▸ Task objective:
Quote the whole listing exactly. Leave the pictures out of your copy.

▸ Source material:
[Start]
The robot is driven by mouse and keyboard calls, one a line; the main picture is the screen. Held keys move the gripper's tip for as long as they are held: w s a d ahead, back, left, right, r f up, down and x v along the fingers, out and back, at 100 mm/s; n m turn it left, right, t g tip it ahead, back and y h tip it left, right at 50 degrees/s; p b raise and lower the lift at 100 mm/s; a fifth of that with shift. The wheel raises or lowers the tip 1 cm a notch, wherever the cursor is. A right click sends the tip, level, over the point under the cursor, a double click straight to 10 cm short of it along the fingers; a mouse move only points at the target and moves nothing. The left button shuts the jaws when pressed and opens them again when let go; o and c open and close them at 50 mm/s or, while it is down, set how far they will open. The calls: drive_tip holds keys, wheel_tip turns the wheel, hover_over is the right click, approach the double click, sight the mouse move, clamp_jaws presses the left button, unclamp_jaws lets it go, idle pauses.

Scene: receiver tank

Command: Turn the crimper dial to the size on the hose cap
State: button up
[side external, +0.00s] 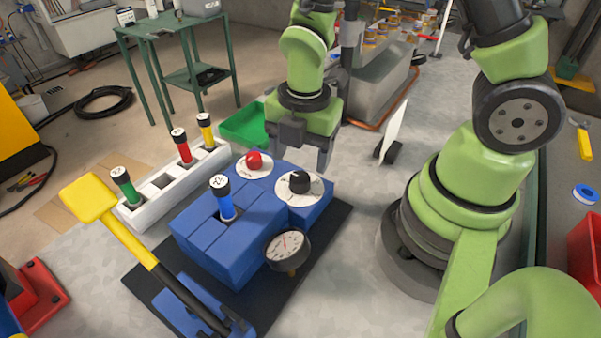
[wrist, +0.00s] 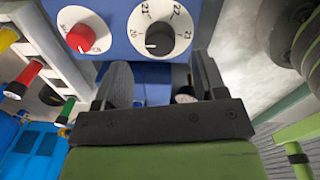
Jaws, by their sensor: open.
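The crimper (side external: 215,240) is a blue block on a dark mat. Its dial is a black knob (side external: 299,182) on a white plate, also in the wrist view (wrist: 160,38), where the plate shows 20, 21, 22 and 23. I cannot tell surely which number the knob points to. A blue hose with a black, white-topped cap (side external: 219,184) stands upright in the crimper's slot; the cap's number is too small to read surely. My gripper (side external: 308,160) is open and empty, beyond and above the dial. In the wrist view its fingers (wrist: 162,72) are spread, with the dial past their tips.
A red knob (side external: 254,160) sits beside the dial, and a pressure gauge (side external: 287,246) at the crimper's front. A yellow-handled lever (side external: 115,225) slants in front. A white rack (side external: 165,190) holds green, red and yellow hoses. A green tray (side external: 243,126) lies behind.

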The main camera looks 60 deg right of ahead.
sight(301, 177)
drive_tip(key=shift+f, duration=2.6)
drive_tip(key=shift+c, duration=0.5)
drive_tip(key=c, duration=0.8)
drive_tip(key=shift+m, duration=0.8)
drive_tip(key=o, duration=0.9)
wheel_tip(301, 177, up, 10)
[End]
▸ Final answer:
The robot is driven by mouse and keyboard calls, one a line; the main picture is the screen. Held keys move the gripper's tip for as long as they are held: w s a d ahead, back, left, right, r f up, down and x v along the fingers, out and back, at 100 mm/s; n m turn it left, right, t g tip it ahead, back and y h tip it left, right at 50 degrees/s; p b raise and lower the lift at 100 mm/s; a fifth of that with shift. The wheel raises or lowers the tip 1 cm a notch, wherever the cursor is. A right click sends the tip, level, over the point under the cursor, a double click straight to 10 cm short of it along the fingers; a mouse move only points at the target and moves nothing. The left button shuts the jaws when pressed and opens them again when let go; o and c open and close them at 50 mm/s or, while it is down, set how far they will open. The calls: drive_tip holds keys, wheel_tip turns the wheel, hover_over is the right click, approach the double click, sight the mouse move, clamp_jaws presses the left button, unclamp_jaws lets it go, idle pauses.

Scene: receiver tank

Command: Turn the crimper dial to the size on the hose cap
State: button up
[side external, +0.00s] 
[wrist, +0.00s] 
Jaws, by their sensor: open.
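The crimper (side external: 215,240) is a blue block on a dark mat. Its dial is a black knob (side external: 299,182) on a white plate, also in the wrist view (wrist: 160,38), where the plate shows 20, 21, 22 and 23. I cannot tell surely which number the knob points to. A blue hose with a black, white-topped cap (side external: 219,184) stands upright in the crimper's slot; the cap's number is too small to read surely. My gripper (side external: 308,160) is open and empty, beyond and above the dial. In the wrist view its fingers (wrist: 162,72) are spread, with the dial past their tips.
A red knob (side external: 254,160) sits beside the dial, and a pressure gauge (side external: 287,246) at the crimper's front. A yellow-handled lever (side external: 115,225) slants in front. A white rack (side external: 165,190) holds green, red and yellow hoses. A green tray (side external: 243,126) lies behind.

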The main camera looks 60 deg right of ahead.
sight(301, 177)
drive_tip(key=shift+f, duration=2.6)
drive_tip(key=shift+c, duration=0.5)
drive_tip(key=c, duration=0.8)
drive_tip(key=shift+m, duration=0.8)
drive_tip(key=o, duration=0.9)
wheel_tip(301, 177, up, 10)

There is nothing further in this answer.